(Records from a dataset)
★ ★ ★ ★ ★
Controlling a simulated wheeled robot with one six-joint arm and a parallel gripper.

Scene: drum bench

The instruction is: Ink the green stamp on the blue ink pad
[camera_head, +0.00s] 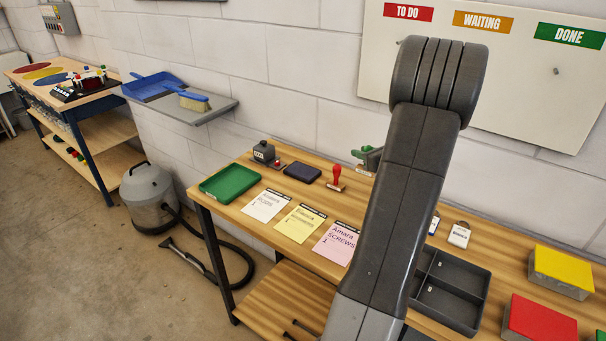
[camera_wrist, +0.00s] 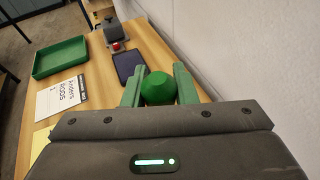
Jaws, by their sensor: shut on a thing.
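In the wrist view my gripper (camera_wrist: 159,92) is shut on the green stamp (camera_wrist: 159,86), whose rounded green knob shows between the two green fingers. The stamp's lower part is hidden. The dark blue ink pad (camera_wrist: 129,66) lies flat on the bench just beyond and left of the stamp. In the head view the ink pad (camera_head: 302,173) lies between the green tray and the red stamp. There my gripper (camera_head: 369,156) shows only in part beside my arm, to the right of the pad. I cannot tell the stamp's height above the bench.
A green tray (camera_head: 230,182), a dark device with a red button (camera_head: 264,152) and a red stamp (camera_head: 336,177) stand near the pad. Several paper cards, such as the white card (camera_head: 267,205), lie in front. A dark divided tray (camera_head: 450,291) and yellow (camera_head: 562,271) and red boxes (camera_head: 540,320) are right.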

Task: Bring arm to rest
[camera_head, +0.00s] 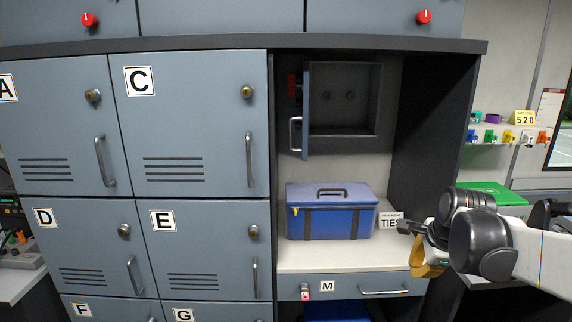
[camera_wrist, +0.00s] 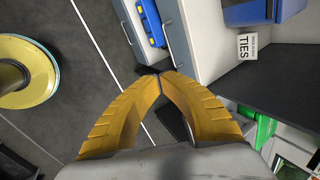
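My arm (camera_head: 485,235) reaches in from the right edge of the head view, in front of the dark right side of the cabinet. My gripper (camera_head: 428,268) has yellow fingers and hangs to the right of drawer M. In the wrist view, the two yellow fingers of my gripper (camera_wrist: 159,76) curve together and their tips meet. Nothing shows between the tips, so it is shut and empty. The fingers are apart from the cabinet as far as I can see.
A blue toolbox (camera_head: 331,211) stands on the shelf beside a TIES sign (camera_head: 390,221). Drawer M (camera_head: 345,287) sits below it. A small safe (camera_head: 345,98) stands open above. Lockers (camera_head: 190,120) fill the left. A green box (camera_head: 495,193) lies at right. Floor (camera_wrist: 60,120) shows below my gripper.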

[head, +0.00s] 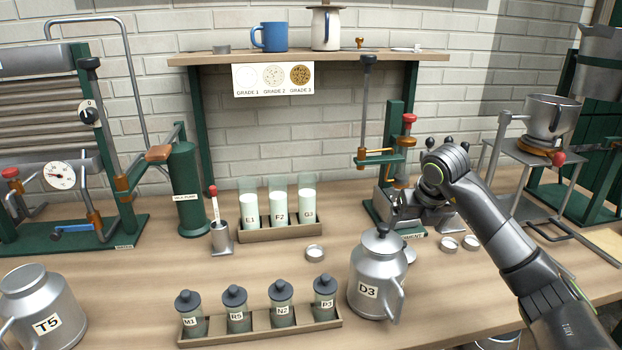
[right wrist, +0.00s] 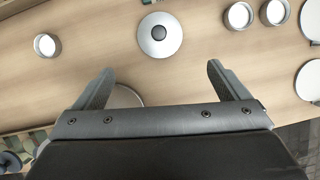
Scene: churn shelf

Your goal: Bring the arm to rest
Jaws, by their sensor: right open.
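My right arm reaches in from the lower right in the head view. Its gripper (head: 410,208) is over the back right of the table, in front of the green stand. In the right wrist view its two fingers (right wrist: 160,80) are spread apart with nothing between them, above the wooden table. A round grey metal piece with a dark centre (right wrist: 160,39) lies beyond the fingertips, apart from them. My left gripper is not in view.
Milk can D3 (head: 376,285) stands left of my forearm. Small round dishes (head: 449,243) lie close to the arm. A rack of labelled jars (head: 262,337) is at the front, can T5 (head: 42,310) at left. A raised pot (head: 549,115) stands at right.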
★ ★ ★ ★ ★
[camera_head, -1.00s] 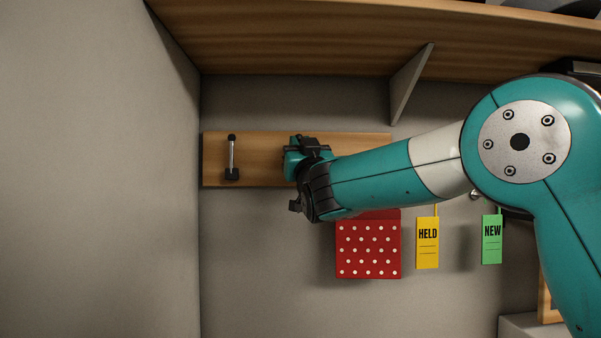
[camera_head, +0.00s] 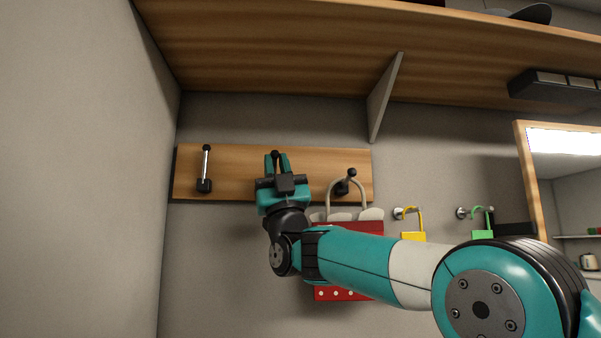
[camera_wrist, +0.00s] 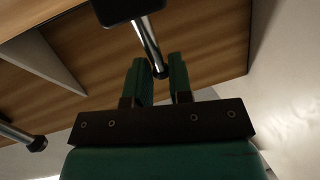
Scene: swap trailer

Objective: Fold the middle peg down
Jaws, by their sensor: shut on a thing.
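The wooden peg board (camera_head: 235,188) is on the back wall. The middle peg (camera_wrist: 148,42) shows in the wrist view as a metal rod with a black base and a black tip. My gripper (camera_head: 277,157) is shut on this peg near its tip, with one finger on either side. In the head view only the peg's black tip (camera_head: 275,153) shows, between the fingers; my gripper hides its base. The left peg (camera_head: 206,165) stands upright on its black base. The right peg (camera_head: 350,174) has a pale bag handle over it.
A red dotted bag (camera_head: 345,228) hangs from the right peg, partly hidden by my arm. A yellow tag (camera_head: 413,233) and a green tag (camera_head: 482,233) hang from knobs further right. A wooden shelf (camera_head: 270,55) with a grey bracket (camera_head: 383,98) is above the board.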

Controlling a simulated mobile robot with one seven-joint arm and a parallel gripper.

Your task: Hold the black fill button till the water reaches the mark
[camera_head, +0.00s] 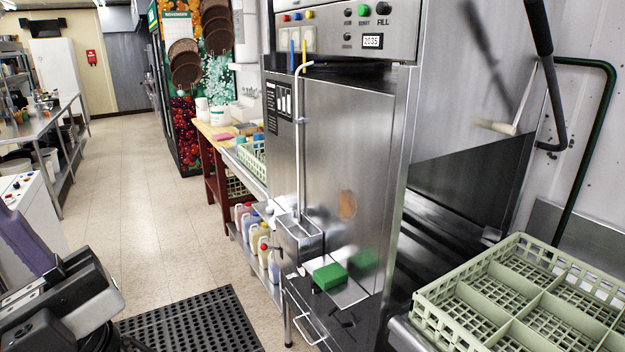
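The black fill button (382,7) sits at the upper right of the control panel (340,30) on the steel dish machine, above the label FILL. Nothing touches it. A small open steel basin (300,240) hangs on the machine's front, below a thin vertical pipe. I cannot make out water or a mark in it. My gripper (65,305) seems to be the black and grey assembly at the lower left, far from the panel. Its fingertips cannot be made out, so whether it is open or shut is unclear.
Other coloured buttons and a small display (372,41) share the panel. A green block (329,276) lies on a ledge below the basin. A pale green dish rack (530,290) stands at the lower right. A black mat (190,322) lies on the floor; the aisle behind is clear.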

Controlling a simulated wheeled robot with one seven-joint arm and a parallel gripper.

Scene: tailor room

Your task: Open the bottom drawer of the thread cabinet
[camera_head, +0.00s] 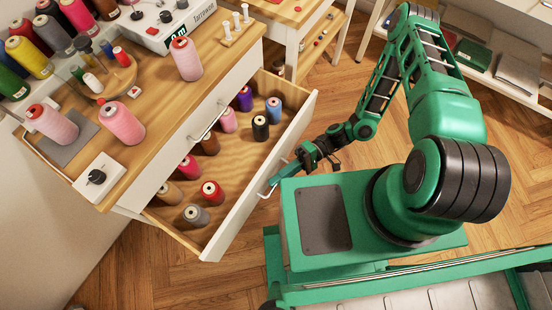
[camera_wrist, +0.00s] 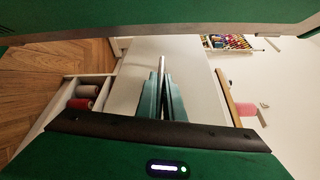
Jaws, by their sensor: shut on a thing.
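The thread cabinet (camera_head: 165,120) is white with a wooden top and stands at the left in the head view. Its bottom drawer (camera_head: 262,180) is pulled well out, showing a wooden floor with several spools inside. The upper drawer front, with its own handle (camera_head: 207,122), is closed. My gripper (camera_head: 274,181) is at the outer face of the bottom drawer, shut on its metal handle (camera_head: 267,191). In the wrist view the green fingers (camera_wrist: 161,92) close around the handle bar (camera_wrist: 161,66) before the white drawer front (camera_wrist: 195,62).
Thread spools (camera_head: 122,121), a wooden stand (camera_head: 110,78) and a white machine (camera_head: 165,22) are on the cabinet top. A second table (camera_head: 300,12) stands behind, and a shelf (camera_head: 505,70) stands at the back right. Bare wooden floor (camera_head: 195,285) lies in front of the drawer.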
★ ★ ★ ★ ★
**Short task**
Note each line of the entries that has "rest" in it, and copy those lines.

**Problem solution**
Task: Bring arm to rest
Your goal: Bring the arm to rest

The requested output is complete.